General Loretta Lynch, US Attorney-General, said that the fund was used by the officials as a “personal bank account” and the investigations were part of America’s fight against global corruption. The US will not be “safe haven to those who illegally use public funds for private gain,” she said. Andrew McCabe, Deputy Director of the FBI mentioned that “The Malaysian people were defrauded on an enormous scale”
Meanwhile in Singapore the national monetary authority (MAS), announced that it conducted a preliminary investigation on several financial institutions involved with 1MDB-related money flows. It said, “its supervisory examinations of financial institutions… have revealed a complex international web of transactions involving multiple entities and individuals operating in several jurisdictions”.
The investigations revealed that were “lapses and weaknesses” on the anti-money laundering controls of The Development Bank of Singapore Limited (DBS), the UBS and Standard Chartered Bank. The MAS is about to take firm regulatory actions against those banks, the same report says.
The three financial institutions deny any wrongdoing and claim that they reported the suspicious transactions as soon as they were detected. They also say that they have improved their anti-money laundering control systems and that they will continue to cooperate to any lawful investigations.
The report additionally notes that “no pervasive control weakness or stuff misconduct was found during the investigations, unlike the case of BSI Bank”. In May 2016 Swiss financial regulators opened a case against that institution over links to corruption allegations against the fund.
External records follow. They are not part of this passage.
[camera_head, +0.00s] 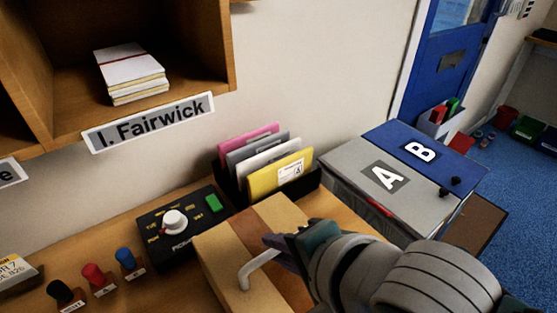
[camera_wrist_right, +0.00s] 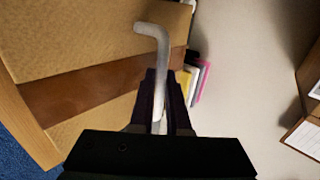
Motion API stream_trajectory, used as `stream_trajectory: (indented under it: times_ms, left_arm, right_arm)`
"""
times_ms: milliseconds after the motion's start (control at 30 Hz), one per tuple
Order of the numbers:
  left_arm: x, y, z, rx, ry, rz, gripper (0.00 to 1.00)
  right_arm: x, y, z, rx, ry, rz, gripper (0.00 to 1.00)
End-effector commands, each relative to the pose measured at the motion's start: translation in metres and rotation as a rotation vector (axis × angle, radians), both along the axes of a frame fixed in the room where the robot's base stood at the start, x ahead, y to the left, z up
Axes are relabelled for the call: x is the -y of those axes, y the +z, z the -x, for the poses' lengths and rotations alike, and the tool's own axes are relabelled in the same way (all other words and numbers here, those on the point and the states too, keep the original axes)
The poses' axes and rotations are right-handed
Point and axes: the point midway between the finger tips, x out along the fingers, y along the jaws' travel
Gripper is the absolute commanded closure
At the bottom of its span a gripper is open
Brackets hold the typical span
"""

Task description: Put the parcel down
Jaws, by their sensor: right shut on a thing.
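The parcel (camera_head: 222,248) is a tan cardboard box with a brown strip across it, at the bottom middle of the head view, by the wooden counter. It fills the left of the right wrist view (camera_wrist_right: 85,40). My right gripper (camera_head: 275,245) is over the parcel and is shut on a pale bent rod (camera_head: 258,266). In the right wrist view the rod (camera_wrist_right: 160,60) stands out between the fingers and its end bends left, in front of the parcel. I cannot tell whether the rod touches the parcel. The parcel's underside is hidden. My left gripper is not in view.
A black dial box (camera_head: 180,225) with a green button stands left of the parcel, near several stamps (camera_head: 95,275). A rack of coloured envelopes (camera_head: 270,165) stands behind. Grey A (camera_head: 350,165) and blue B (camera_head: 400,140) lids are to the right. A wooden shelf (camera_head: 215,75) overhangs the back left.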

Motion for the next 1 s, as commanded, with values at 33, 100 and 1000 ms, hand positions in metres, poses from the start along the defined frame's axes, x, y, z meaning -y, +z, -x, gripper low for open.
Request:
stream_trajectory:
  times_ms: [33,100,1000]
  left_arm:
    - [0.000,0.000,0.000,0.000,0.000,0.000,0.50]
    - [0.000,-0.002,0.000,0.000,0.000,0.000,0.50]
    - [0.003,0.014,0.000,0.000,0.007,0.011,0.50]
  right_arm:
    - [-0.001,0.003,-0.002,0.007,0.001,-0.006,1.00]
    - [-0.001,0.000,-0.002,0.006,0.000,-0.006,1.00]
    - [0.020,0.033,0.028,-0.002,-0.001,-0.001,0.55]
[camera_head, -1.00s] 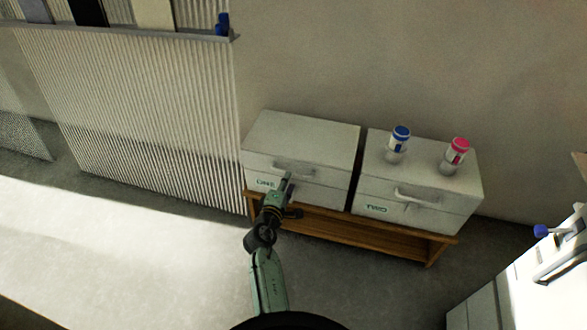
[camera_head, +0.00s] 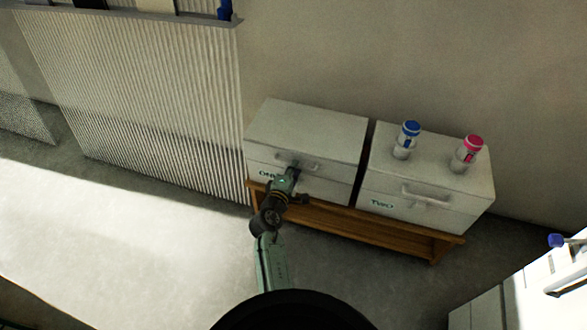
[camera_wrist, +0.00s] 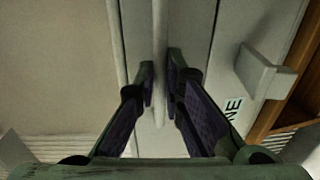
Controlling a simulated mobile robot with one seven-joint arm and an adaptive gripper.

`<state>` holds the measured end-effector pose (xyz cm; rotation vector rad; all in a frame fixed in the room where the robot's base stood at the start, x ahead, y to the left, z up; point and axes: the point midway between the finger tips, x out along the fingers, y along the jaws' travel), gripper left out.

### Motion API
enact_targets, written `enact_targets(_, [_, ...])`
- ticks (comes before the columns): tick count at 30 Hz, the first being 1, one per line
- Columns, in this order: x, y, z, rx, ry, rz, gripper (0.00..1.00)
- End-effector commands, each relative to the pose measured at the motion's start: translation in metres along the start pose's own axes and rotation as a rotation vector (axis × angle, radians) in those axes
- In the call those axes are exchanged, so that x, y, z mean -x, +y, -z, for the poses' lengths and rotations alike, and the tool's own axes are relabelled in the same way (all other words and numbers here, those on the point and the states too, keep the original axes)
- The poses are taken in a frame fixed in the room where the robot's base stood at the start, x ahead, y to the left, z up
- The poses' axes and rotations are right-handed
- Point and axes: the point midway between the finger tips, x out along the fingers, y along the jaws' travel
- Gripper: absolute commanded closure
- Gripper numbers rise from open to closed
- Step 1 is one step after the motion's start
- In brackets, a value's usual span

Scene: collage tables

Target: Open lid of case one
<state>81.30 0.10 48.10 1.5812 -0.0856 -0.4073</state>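Case one (camera_head: 318,125) is a white box on the left of a low wooden shelf, its lid down. Its handle (camera_head: 312,164) is a bar on the front of the lid, partly covered by my gripper (camera_head: 291,170). In the wrist view the handle bar (camera_wrist: 160,40) runs between the two fingertips of my gripper (camera_wrist: 161,82). The fingers lean inward and their tips lie against both sides of the bar with no clear gap. Part of the case's label (camera_wrist: 233,107) shows right of the fingers, beside a pale protruding block (camera_wrist: 264,72).
Case two (camera_head: 398,207), also white and closed, stands to the right with a narrow gap between. A blue-capped bottle (camera_head: 407,142) and a pink-capped bottle (camera_head: 467,155) stand on it. The wooden shelf (camera_head: 437,248) carries both cases. A ribbed panel (camera_head: 150,100) is at left; open floor lies in front.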

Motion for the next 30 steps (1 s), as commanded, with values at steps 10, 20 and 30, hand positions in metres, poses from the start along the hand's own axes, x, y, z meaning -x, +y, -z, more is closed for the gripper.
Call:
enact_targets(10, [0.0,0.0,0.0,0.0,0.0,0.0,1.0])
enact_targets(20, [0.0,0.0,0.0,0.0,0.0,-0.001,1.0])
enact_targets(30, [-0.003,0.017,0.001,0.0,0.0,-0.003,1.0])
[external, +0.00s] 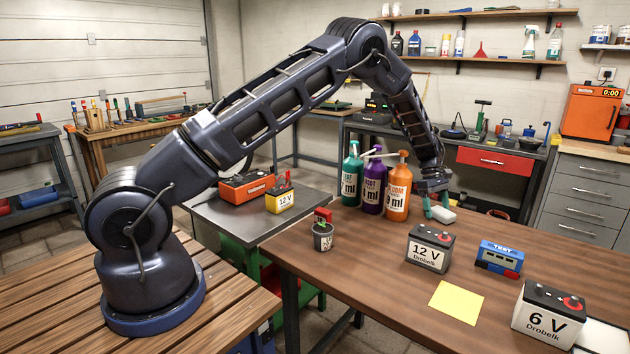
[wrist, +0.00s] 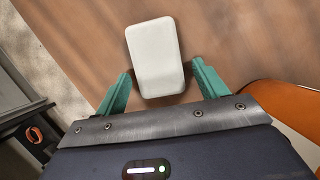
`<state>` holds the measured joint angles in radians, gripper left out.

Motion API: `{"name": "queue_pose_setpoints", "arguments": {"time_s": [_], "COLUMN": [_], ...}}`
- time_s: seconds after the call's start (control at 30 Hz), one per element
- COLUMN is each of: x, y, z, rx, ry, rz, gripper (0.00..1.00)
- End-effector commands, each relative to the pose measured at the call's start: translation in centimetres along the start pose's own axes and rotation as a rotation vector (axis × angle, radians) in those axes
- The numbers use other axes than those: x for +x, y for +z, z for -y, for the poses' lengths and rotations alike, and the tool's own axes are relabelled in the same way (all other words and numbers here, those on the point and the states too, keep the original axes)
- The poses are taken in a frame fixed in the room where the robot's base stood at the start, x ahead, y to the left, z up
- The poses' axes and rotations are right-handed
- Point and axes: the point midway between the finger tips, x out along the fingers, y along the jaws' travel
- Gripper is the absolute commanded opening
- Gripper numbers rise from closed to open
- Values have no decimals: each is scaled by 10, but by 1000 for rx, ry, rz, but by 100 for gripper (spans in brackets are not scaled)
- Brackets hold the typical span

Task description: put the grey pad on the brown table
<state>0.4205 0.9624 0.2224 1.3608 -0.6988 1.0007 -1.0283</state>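The grey pad (external: 442,215) is a small, pale, rounded block at the far part of the brown table (external: 370,236), right of the orange bottle. In the wrist view the pad (wrist: 155,57) shows against the brown tabletop (wrist: 225,35), between my two teal fingers. My gripper (external: 436,206) points down at the pad, one finger on each side. In the wrist view my gripper (wrist: 161,68) is open, with narrow gaps between the fingers and the pad's sides. Whether the pad touches the tabletop is hard to tell.
Green, purple and orange bottles (external: 397,187) stand close left of my gripper. A 12 V battery (external: 430,250), a blue tester (external: 498,257), a yellow sheet (external: 456,302), a 6 V battery (external: 547,315) and a small cup (external: 323,237) also stand on the table. The centre-left tabletop is clear.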

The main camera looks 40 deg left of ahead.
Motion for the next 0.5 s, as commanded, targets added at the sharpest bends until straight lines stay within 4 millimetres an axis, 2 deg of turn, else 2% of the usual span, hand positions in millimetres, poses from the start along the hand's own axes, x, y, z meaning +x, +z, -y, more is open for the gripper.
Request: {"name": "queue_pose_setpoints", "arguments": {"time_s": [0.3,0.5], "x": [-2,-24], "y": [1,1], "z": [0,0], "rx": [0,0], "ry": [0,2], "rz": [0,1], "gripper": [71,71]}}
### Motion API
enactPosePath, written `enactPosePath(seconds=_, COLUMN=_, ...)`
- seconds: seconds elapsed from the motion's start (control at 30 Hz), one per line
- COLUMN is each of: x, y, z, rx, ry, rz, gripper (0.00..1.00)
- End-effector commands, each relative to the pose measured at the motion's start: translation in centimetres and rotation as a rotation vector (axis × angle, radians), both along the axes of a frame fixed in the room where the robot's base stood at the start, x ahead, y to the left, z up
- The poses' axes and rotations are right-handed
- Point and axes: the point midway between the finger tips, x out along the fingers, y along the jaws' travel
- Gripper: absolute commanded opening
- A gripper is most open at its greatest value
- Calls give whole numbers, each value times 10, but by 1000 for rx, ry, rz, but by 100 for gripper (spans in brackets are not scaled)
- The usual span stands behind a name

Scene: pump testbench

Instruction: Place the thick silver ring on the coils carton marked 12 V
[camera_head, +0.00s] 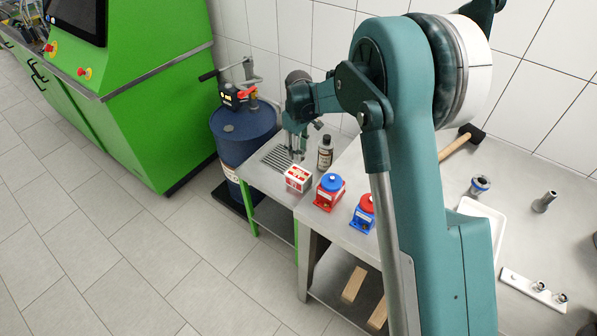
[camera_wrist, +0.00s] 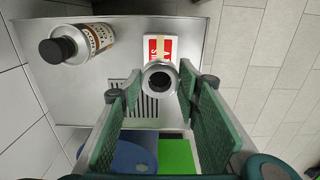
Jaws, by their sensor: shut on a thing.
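My gripper (camera_wrist: 158,88) is shut on the thick silver ring (camera_wrist: 147,82), which sits between the far ends of the green finger pads. In the head view my gripper (camera_head: 298,148) hangs just above a red and white carton (camera_head: 298,180) on the small metal table. In the wrist view the carton (camera_wrist: 168,45) lies beyond the ring, and the ring covers its near edge. I cannot tell whether the ring touches the carton. The 12 V marking is too small to read.
A dark-capped bottle (camera_head: 325,154) stands next to the carton; it also shows in the wrist view (camera_wrist: 75,44). Red (camera_head: 329,193) and blue (camera_head: 363,214) pump units stand on the adjoining bench. A blue drum (camera_head: 243,135) is left of the table, which has a slotted grille (camera_head: 277,158).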

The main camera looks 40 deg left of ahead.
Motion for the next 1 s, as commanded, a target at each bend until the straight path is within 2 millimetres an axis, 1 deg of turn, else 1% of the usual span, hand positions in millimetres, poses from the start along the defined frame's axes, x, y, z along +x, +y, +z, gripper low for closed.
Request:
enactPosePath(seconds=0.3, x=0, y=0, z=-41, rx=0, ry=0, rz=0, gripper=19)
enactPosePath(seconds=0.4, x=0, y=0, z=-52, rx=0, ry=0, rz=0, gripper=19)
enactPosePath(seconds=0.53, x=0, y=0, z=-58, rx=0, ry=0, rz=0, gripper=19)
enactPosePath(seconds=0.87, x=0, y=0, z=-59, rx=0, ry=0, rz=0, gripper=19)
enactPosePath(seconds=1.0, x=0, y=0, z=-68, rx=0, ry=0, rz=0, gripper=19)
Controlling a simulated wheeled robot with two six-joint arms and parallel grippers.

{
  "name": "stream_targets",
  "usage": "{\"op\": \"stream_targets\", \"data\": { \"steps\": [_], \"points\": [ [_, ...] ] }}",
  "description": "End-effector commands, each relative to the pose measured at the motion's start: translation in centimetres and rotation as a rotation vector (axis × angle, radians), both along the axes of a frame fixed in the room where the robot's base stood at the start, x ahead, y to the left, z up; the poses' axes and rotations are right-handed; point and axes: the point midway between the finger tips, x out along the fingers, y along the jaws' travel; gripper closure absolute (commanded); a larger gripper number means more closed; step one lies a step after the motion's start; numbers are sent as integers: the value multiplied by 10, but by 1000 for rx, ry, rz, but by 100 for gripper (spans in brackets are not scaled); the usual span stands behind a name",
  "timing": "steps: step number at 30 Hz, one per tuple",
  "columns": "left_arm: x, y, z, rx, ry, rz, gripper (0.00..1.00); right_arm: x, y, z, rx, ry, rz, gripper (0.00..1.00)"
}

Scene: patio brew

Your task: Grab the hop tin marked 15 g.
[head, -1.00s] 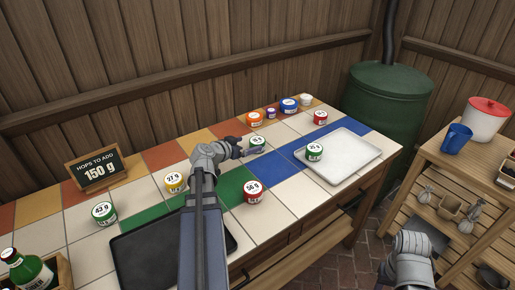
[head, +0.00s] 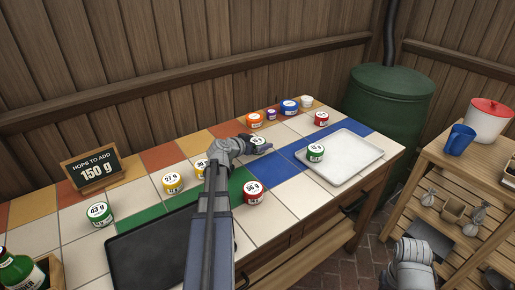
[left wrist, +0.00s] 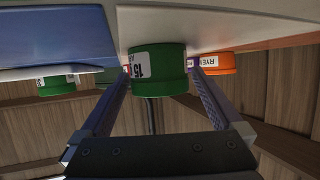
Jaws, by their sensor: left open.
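The hop tin marked 15 (left wrist: 157,70) is green with a white label and stands on a pale tile. In the head view this tin (head: 258,140) is at the tip of my left gripper (head: 257,147), which partly covers it. In the left wrist view, which is upside down, my left gripper (left wrist: 158,76) is open, with one finger on each side of the tin. Small gaps seem to show between the fingers and the tin. My right arm shows at the lower right of the head view, but its fingers do not show.
Another green tin (head: 316,152) is on the pale tray (head: 355,158). An orange tin (head: 254,121) stands behind. A dark tray (head: 140,250) lies in front.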

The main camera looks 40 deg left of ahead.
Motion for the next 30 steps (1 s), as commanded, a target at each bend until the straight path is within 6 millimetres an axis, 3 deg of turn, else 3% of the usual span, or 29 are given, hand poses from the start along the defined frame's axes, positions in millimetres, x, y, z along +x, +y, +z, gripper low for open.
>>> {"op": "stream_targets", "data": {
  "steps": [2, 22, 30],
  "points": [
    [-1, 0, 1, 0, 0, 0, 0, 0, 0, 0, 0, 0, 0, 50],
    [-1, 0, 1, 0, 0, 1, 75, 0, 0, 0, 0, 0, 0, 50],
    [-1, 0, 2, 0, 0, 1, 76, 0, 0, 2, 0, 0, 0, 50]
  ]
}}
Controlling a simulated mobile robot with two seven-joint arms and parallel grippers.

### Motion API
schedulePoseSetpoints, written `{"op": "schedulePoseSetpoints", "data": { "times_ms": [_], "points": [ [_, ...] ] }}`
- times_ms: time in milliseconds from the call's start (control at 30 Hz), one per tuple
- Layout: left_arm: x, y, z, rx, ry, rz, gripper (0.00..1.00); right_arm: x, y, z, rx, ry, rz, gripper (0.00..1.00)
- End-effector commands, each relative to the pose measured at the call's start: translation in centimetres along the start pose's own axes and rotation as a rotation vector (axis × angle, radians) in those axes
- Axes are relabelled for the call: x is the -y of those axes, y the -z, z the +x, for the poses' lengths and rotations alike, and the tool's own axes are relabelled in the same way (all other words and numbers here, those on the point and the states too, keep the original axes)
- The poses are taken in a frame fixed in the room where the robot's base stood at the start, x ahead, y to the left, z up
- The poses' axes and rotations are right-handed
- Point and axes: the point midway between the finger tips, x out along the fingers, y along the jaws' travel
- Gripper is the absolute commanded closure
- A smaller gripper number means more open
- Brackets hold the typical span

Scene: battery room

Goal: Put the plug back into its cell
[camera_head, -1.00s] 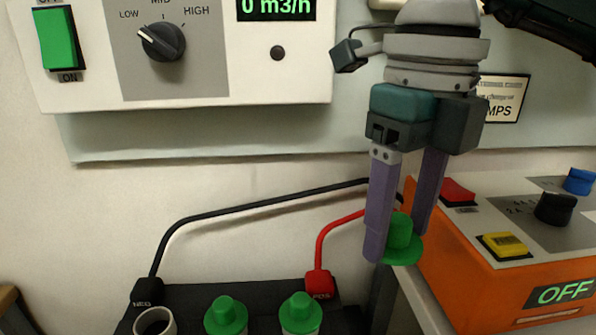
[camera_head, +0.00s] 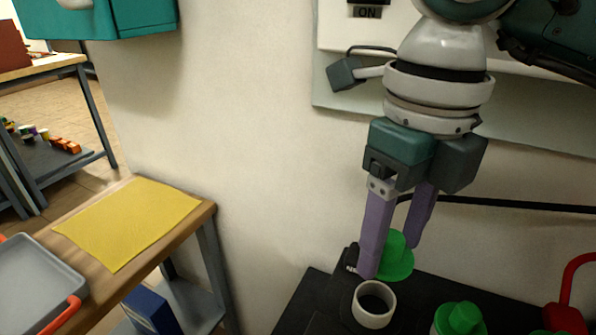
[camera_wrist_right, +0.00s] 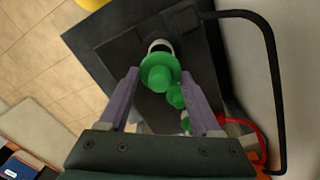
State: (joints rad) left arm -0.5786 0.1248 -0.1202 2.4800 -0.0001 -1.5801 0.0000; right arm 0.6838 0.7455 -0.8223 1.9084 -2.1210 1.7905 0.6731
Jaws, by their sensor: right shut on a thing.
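My right gripper (camera_head: 393,255) is shut on a green plug (camera_head: 399,262). Its two purple fingers close on the plug's knob, with the wide flange below. In the head view the plug is just behind and above an open cell, a white ring (camera_head: 371,322) with a dark hole, on the black battery (camera_head: 302,302). In the right wrist view the held plug (camera_wrist_right: 158,76) covers part of the white ring (camera_wrist_right: 158,44). I cannot tell the exact gap between plug and ring. My left gripper is not in view.
Another green plug (camera_head: 461,320) sits in the battery to the right, near a red terminal cap (camera_head: 566,318). A black cable (camera_head: 520,204) runs behind. A wooden table with a yellow mat (camera_head: 128,222) and a grey tray (camera_head: 32,285) stands to the left.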

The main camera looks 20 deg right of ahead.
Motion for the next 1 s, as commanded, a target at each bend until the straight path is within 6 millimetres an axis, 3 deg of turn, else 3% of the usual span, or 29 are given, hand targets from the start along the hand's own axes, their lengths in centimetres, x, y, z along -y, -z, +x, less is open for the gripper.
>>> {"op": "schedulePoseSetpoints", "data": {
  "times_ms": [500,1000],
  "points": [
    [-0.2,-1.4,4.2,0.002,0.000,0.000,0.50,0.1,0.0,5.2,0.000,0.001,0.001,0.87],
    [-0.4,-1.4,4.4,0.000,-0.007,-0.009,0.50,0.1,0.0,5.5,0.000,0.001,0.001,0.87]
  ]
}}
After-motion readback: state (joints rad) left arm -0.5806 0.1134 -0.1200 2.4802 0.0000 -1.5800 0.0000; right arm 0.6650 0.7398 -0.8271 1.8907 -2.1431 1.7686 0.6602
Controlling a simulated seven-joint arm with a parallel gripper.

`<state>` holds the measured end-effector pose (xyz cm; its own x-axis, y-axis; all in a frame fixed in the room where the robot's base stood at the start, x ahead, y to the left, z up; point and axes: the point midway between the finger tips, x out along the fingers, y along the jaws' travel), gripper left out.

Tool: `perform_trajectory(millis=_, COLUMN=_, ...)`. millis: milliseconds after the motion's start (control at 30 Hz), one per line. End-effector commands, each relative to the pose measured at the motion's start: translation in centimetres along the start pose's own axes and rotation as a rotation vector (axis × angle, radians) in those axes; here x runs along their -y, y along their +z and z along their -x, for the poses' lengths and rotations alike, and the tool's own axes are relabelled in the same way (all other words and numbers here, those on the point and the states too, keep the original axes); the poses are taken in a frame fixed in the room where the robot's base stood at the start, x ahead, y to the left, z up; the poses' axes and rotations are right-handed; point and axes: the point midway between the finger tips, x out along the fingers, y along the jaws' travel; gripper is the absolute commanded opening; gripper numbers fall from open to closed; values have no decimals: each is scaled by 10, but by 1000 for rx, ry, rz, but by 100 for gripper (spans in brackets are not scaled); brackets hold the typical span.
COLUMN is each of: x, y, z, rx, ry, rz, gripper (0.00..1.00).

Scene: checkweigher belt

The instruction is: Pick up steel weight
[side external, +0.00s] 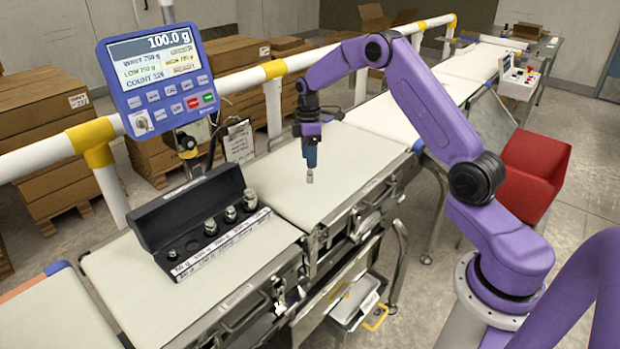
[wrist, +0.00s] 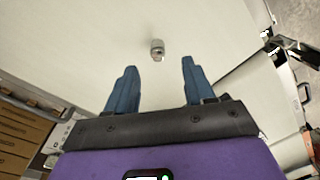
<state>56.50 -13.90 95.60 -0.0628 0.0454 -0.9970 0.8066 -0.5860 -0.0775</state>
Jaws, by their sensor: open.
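A small steel weight (side external: 310,176) stands alone on the pale belt in the side external view. It also shows in the wrist view (wrist: 157,49), just beyond the fingertips and between their lines. My gripper (side external: 310,160) points down close above the weight in the side external view. In the wrist view its two blue fingers (wrist: 159,63) are apart with nothing between them. From the side I cannot tell whether the fingers overlap the weight's top.
A black case (side external: 170,215) with several steel weights stands open on the belt section to the left. A display (side external: 155,75) on a post reads 100.0 g. A white rail (side external: 235,88) runs behind the belt. A red bin (side external: 535,165) is at the right. The belt around the weight is clear.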

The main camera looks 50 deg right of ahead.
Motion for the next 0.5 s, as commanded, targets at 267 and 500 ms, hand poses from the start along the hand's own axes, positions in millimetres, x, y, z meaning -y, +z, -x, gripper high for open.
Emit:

This brought the closure of the bank.
How will the US-Malaysia evolve?
The current situation complicates the relationship between US and Malaysia, who have historically been partners in diplomacy and important allies in the fight against terrorism. The US has tried to leverage this warmth to develop better connections with the Muslim countries of the Middle East and trade in goods and services between the two countries reached an annual value of $42bn in 2012. According to a report by the Office of the U.S Trade Representative, Malaysia was the 20th-largest goods trading partner of the U.S. in 2014.
James Keith, US ambassador to Malaysia from 2007 to 2010 reports that “It definitely is already threatening the relationship. You can tell from any number of angles” and that “Already, there’s a bit of symbolic distance between the president and Najib, which is likely to persist.”
He said, she said
In reply to the US allegations, the fund claims that there was no illicit activity on its behalf regarding the money transfers mentioned in the lawsuits and that the PM never got any money from it. The claims, they say, have no substance. The same thing was repeated by the PM and other Malaysian Government representatives, all of whom were ready and open to “fully co-operate with any lawful investigation”.